Present to the Past

A couple of times in the last few months I have tried to get involved in Otto Bollnow’s fascinating paper, “On Understanding a Writer Better than He Understands Himself”.  But each time I have bogged down–for both internal and external reasons.  So I want to just state here in one post the basic point that I hoped to make in a more complete and complicated way across several posts.

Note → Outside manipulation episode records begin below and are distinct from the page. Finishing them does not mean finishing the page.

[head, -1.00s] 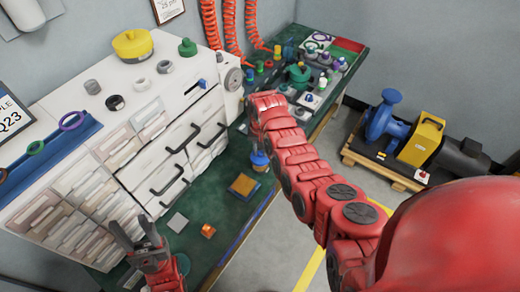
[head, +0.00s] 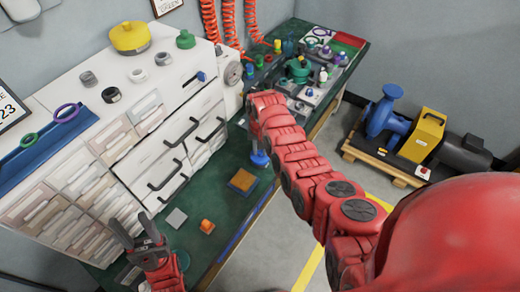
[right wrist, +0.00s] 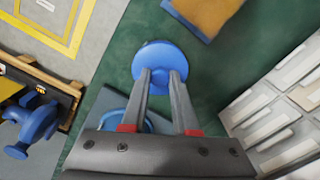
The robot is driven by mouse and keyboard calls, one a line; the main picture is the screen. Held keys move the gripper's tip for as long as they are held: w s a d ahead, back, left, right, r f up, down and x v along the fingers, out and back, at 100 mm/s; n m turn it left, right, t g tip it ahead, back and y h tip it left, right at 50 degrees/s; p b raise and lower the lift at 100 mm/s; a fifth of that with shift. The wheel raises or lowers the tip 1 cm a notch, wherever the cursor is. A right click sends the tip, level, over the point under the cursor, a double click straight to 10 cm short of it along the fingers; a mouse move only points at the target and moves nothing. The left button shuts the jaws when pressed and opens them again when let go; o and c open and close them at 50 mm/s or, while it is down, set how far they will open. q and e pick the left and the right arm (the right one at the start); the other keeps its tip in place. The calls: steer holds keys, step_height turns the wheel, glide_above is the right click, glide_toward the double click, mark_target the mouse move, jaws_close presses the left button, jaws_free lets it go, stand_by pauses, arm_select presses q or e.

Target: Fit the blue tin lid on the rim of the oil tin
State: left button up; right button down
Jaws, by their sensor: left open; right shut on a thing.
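The blue tin lid (head: 260,159) is a round blue disc, held above the green bench top. In the right wrist view the lid (right wrist: 159,54) lies at the tips of my right gripper (right wrist: 161,78), which is shut on it. In the head view my right gripper (head: 259,140) points down over the bench. In the wrist view a blue round rim (right wrist: 137,114) on a grey plate shows behind the fingers, partly hidden; I cannot tell whether it is the oil tin. My left gripper (head: 135,232) is open and empty at the lower left, apart from the lid.
A brown square pad (head: 242,180), a grey plate (head: 176,218) and an orange knob (head: 207,226) lie on the green bench top (head: 215,195). A white drawer cabinet (head: 170,125) stands at the left. A blue and yellow pump (head: 400,135) sits on a floor pallet.

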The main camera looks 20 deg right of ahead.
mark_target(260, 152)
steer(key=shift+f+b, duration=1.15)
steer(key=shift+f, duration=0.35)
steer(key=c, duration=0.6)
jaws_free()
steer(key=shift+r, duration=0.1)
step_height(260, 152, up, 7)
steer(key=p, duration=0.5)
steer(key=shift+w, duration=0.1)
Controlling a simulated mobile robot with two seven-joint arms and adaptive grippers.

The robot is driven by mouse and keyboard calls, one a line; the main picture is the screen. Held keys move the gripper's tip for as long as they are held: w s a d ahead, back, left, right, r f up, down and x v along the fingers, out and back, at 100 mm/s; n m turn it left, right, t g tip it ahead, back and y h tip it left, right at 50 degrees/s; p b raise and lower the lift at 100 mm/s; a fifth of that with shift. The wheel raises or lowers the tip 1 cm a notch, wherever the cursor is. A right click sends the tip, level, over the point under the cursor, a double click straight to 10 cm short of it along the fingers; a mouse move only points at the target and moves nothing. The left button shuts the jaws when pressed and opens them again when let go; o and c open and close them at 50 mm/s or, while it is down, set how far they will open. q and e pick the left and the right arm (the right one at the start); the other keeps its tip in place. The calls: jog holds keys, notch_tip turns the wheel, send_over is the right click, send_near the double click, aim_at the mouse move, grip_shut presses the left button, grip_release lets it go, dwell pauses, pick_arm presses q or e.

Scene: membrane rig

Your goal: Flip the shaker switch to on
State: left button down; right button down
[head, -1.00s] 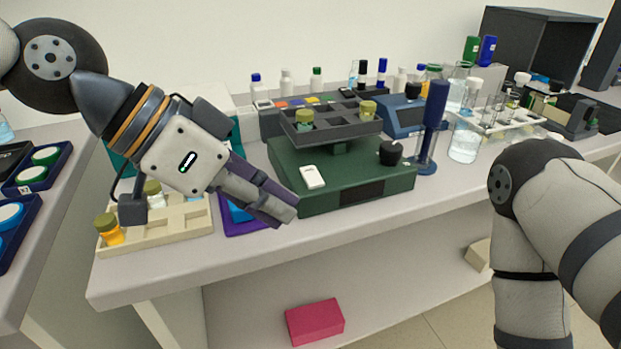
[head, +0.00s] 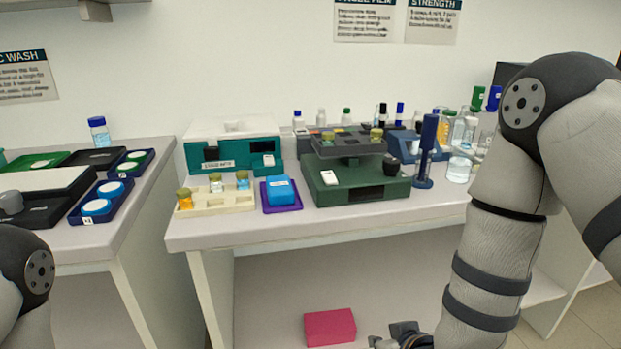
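The shaker (head: 365,194) is a dark green box on the middle bench, with a grey tray (head: 347,147) on top that holds small yellow-capped vials. Its white rocker switch (head: 329,177) is at the front left of its top, and a black knob (head: 391,166) is at the right. I cannot tell which way the switch is set. My left gripper is out of view; only part of my left arm shows at the lower left. Dark parts of what looks like my right gripper (head: 402,336) show at the bottom edge, below the bench top and far from the switch. Its fingers are not clear.
Left of the shaker are a blue box on a purple mat (head: 283,207), a cream vial rack (head: 215,208) and a teal device (head: 233,150). A blue stand (head: 426,150) is close on its right. A pink box (head: 330,328) lies below. The bench front is clear.

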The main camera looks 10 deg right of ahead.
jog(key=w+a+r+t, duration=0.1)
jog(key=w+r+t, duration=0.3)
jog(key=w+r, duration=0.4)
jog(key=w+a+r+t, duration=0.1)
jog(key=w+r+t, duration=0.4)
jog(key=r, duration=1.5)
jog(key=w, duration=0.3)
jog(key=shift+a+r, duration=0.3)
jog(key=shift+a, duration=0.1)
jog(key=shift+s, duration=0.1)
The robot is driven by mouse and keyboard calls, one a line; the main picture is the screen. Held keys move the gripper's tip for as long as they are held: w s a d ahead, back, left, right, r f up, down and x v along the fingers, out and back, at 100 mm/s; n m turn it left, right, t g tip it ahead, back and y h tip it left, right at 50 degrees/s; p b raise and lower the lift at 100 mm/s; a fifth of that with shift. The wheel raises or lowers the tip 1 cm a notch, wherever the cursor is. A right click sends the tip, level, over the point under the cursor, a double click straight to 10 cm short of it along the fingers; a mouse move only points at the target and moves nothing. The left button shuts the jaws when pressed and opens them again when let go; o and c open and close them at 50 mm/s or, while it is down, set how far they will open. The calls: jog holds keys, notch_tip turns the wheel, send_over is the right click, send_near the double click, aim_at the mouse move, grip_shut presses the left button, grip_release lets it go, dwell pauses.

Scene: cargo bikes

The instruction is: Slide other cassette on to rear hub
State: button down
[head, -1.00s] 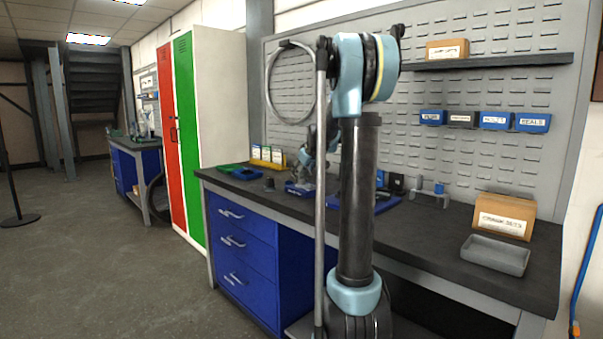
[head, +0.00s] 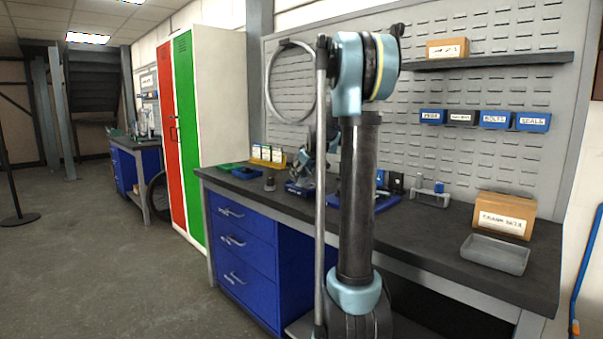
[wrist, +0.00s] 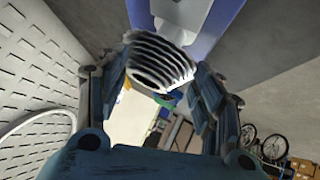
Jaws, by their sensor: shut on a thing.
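A ribbed, dark and silvery cassette (wrist: 160,62) sits between the two fingers of my gripper (wrist: 161,75) in the wrist view. The fingers are shut on it from both sides. In the head view my gripper (head: 303,176) is low over the bench's left half, by a small blue block (head: 298,189), and partly behind my own arm. The cassette is too small to make out there. I cannot make out the rear hub for certain; a blue part with a pale grey piece (wrist: 185,17) shows beyond the cassette in the wrist view.
A small dark cylinder (head: 269,184) stands on the bench (head: 440,230) left of the gripper. A blue tray (head: 375,204), a cardboard box (head: 505,214) and a grey tray (head: 494,254) are to the right. A grey ring (head: 270,85) hangs at the pegboard. The bench front is mostly clear.

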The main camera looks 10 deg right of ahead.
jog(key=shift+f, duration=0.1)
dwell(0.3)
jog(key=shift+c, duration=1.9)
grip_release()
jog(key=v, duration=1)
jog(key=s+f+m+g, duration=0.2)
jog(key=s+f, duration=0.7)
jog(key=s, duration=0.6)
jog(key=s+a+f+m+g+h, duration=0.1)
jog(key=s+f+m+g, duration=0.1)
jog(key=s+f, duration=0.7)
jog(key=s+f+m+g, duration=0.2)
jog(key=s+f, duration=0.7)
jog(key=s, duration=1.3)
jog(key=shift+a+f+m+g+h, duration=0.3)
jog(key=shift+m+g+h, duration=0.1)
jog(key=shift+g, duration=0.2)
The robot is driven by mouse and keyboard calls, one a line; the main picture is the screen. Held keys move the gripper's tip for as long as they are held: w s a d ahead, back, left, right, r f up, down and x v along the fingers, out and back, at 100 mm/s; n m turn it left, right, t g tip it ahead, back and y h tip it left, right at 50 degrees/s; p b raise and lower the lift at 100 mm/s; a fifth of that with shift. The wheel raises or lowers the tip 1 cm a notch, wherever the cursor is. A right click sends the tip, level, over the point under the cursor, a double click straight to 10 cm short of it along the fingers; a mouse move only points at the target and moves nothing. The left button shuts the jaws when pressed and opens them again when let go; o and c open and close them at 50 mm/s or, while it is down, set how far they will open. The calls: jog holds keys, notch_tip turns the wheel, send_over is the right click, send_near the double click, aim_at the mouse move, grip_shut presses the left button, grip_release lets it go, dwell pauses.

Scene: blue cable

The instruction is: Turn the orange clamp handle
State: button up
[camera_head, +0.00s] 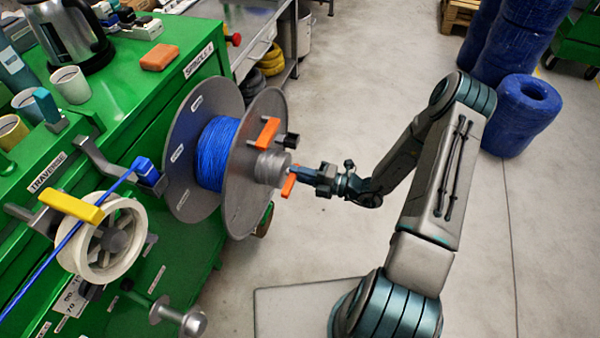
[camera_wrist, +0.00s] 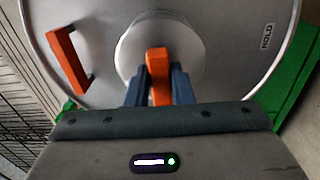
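The orange clamp handle (camera_head: 289,186) stands at the front of the grey hub (camera_head: 270,167) of the cable spool. In the wrist view the handle (camera_wrist: 158,72) points toward me, upright in the picture, in front of the round hub (camera_wrist: 188,50). My gripper (camera_head: 296,176) is at the hub, its fingers on the handle. In the wrist view the two blue-grey fingers of my gripper (camera_wrist: 158,88) lie close against both sides of the handle, with no clear gap. The handle's lower part is hidden behind my gripper body.
A second orange handle (camera_head: 267,132) sits on the spool's grey flange (camera_head: 240,205), with a black knob (camera_head: 292,140) beside it. Blue cable (camera_head: 214,153) is wound on the spool, beside the green machine (camera_head: 140,95). Blue rolls (camera_head: 522,115) stand behind my arm.

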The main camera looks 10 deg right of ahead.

The basic point:  The idea of understanding a philosopher better than he understands himself seems to me to typify the relationship between continental philosophers (and I guess I should say that I am thinking primarily of phenomenologists) and their forbears.  This idea does not typify the relationship between analytic philosophers and their forbears.  (Of course there are exceptions–vide McDowell among analytic philosophers.)  Analytic philosophers see themselves as ‘external’ to their forbears:  they agree with them or disagree with them, and they tend to understand their forbears’ work ‘discreetly’, as divided into chunks of argumentation with which they agree or not.  But continental philosophers see themselves as ‘internal’ to their forbears:  agreement and disagreement–well, neither is intimate enough to characterize the relationship.  Rather their aim seems to be to penetrate so deeply into the thinking of the forebears that they no longer know where they begin and their forebears end.  Criticism of the forebears thus becomes radically internal, almost always it is a “preaching to X from X” activity (vide Merleau-Ponty’s Husserl-contra-Husserl intro to The Phenomenology).  The forebears work is understood ‘continuously’, as a living whole that must be responded to somehow as such.  –That, such as it is, is the basic point.